Dulu sekali, saya sering sekali melakukan hal yang sama. Saya sering menatap ruang keluarga di rumah saya dan membayangkan andai di sana akan ada banyak kejadian-kejadian, yang saya secara sadar mengetahuinya, tak akan pernah benar-benar terjadi. Atau ketika saya diajak ayah saya berburu, (dulu ketika saya masih duduk di Sekolah Dasar, saya sering diajak ayah keluar masuk hutan dan tugas saya membawakan senapan anginnya) pikiran saya selalu mengembara mengembangkan plot demi plot seru, yang tentu saja, hanya ada di dalam otak saya. Saya membayangkan andai yang diburu ayah saya bukanlah tupai, tapi zombie yang terus berlari dan berpacu dengan waktu untuk melawan ayah saya. Saling buru. Saling mengatur strategi. Saling berusaha membunuh lebih dulu sebelum terbunuh. Hingga perburuan ayah saya malah menjebaknya di sebuah gua dimana zombie tersebut bersama puluhan zombie yang lain telah menunggunya.

Sekali lagi, semua itu hanya terbayangkan. Hanya terandaikan. Sebatas eksis di pikiran kita. Dan andaikan saya tak pernah mengeluarkannya dari dalam tempatnya, maka cerita ayah saya yang dicabiki puluhan zombie itu tak akan pernah diketahui oleh siapapun.

Imajinasi adalah kemampuan yang begitu luar biasa yang dimiliki oleh manusia. Pernahkah anda duduk sendirian di teras rumah, melamun dan mulai berfikir bahwa halaman depan rumah anda pasti akan lebih indah jika ditanami bunga mawar? Pernahkah anda menatap kekasih anda, dan berkata padanya bahwa dia akan terlihat lebih cantik atau tampan bila memakai baju dengan warna tertentu? Pernahkah anda berlibur ke tempat bersejarah, menatap lama-lama bangunan-bangunannya, dan membayangkan bagaimana kehidupan dan suasana di tempat itu beberapa ratus tahun silam? Pernahkah anda menatap tembok kamar anda, dan membiarkan pikiran anda berkelana ke tempat lain? Itulah imajinasi. Itulah yang diajarkan Monte Wildhorn kepada Finn O'Neils; melihat apa yang tidak terlihat.
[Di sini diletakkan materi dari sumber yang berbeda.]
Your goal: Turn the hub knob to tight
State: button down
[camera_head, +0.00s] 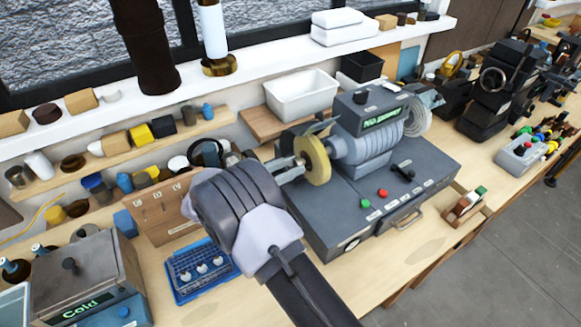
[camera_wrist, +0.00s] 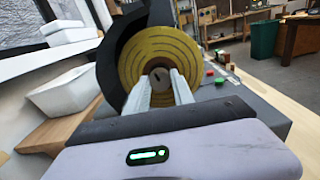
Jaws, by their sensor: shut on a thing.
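The hub knob (camera_wrist: 159,77) is a grey round piece with a dark mark, at the centre of a yellow ringed wheel (camera_wrist: 130,62). In the head view the wheel (camera_head: 318,160) sits on the left end of a grey bench machine (camera_head: 361,147). My gripper (camera_head: 298,163) reaches it from the left, and its fingers (camera_wrist: 158,88) are shut on the knob, one on each side. A dark guard (camera_wrist: 112,62) curves around the wheel's left side. In the head view the knob is mostly hidden by the fingers and wheel.
The machine's deck has a green button (camera_head: 365,203), a red button (camera_head: 382,193) and a dark lever (camera_head: 403,173). A white bin (camera_head: 302,96) stands behind. A blue tray (camera_head: 200,270) and a wooden rack (camera_head: 160,212) lie left, near my arm. Bare bench shows in front.

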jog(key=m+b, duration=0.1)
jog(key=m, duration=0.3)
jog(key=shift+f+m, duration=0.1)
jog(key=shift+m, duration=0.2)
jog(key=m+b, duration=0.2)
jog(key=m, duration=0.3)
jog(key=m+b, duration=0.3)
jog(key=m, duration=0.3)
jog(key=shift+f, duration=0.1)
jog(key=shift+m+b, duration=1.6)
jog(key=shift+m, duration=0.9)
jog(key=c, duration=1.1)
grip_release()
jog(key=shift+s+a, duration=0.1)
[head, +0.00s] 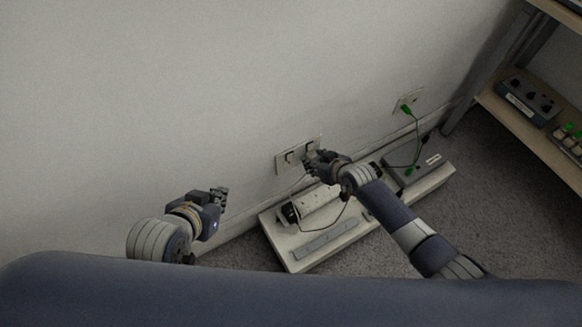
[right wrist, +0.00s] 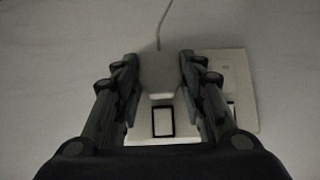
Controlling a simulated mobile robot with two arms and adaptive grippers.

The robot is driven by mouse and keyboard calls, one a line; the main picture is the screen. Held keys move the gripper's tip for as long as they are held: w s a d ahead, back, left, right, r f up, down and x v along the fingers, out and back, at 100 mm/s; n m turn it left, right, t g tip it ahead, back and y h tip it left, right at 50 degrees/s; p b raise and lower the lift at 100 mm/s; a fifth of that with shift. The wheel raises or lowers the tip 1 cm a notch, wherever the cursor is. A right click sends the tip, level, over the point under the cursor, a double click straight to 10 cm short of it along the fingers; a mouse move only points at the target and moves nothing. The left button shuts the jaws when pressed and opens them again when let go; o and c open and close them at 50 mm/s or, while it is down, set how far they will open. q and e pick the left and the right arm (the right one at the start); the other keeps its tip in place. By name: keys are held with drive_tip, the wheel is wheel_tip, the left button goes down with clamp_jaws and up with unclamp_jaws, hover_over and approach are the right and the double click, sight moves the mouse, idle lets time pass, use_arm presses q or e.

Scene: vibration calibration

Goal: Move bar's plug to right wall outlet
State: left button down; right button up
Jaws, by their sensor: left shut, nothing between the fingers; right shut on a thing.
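My right gripper (head: 312,158) is at the wall outlet plate (head: 284,167), shut on a pale plug. In the right wrist view the plug (right wrist: 158,72) sits between both fingers (right wrist: 158,80), its thin cord running up the picture. The outlet plate (right wrist: 240,75) lies behind it, with a dark-outlined rectangle below the plug. Whether the plug touches the plate cannot be told. A long grey bar (head: 325,241) lies on a pale low platform (head: 292,262). My left gripper (head: 220,197) is shut and empty, left of the platform and apart from the outlet.
Another wall outlet (head: 400,103) further right holds a green plug (head: 407,109) with a dark cord to a grey box (head: 412,168). A shelf (head: 530,125) with devices stands at the right. Carpet is clear in front of it.

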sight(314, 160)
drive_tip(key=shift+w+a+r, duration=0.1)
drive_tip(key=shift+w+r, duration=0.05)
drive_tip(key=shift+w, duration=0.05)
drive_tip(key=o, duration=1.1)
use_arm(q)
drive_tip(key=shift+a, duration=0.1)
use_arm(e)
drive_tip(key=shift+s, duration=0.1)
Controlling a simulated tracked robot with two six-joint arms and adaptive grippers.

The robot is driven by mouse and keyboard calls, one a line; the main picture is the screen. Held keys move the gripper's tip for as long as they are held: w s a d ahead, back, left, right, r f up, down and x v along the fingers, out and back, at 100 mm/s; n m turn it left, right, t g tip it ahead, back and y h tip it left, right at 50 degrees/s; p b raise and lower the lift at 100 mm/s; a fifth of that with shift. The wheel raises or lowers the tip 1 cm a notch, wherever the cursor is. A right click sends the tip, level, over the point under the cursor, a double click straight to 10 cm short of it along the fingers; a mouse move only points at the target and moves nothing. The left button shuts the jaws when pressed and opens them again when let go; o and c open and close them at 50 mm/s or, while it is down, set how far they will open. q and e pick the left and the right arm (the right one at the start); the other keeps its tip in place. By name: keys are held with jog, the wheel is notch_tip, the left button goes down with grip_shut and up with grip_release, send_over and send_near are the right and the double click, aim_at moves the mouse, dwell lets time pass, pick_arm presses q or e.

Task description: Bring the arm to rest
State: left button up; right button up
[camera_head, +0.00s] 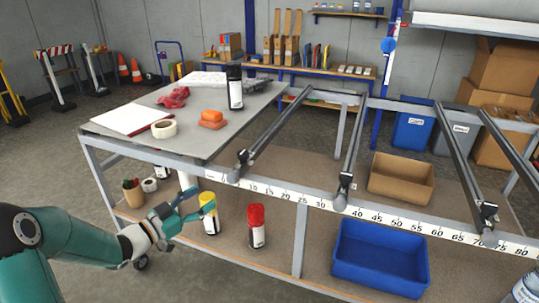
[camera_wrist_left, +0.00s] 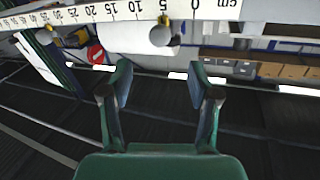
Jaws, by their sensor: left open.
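My left gripper (camera_head: 197,203) is open and empty. It is low at the left front of the workbench, in front of the bench frame. Its fingers point right, close to a yellow-capped can (camera_head: 209,215) on the lower shelf; I cannot tell whether they touch it. In the left wrist view the two green fingers (camera_wrist_left: 160,78) are spread apart with nothing between them. The white measuring strip (camera_wrist_left: 90,12) runs across the top of that view. My right gripper is not in view.
The lower shelf holds a red can (camera_head: 257,228), a blue bin (camera_head: 380,262) and a cardboard box (camera_head: 401,180). Dark rails cross the frame rightward. Floor lies open left.

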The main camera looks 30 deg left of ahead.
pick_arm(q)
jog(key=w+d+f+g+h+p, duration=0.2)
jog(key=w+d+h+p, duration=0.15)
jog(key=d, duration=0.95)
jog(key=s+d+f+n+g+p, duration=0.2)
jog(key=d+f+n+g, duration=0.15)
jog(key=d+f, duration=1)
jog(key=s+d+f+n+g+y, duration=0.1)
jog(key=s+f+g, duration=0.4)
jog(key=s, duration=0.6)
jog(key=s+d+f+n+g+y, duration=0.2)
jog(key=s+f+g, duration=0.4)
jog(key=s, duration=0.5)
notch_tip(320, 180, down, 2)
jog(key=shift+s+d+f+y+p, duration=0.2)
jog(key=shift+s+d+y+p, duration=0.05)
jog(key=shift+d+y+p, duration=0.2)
Saya tidak tahu orang lain, tapi bagi saya, hal tersebut adalah pijakan paling awal dan paling dasar sebelum saya mulai untuk menulis sesuatu. Mencoba membebaskan imajinasi saya dari kungkungan logika dan hukum pasti, adalah hal yang paling penting. Jangan pedulikan kaidah-kaidah penulisan yang bersifat teknis. Mulailah untuk berimajinasi terlebih dahulu. Bebaskan pikiran. Biarkanlah mata kita melihat banyak hal yang tidak terlihat. Seringlah berjalan-jalan ke tempat-tempat baru. Seringlah duduk berlama-lama di tempat yang bisa membuat kepekaan perasaan kita menjadi lebih tajam. Dan, mulailah menulis. Mulailah menceritakan kepada setiap orang, kisah yang mampu anda saksikan, tapi mereka tak mampu menyaksikannya. Mulailah menyebarkan dunia yang hidup di kepala anda.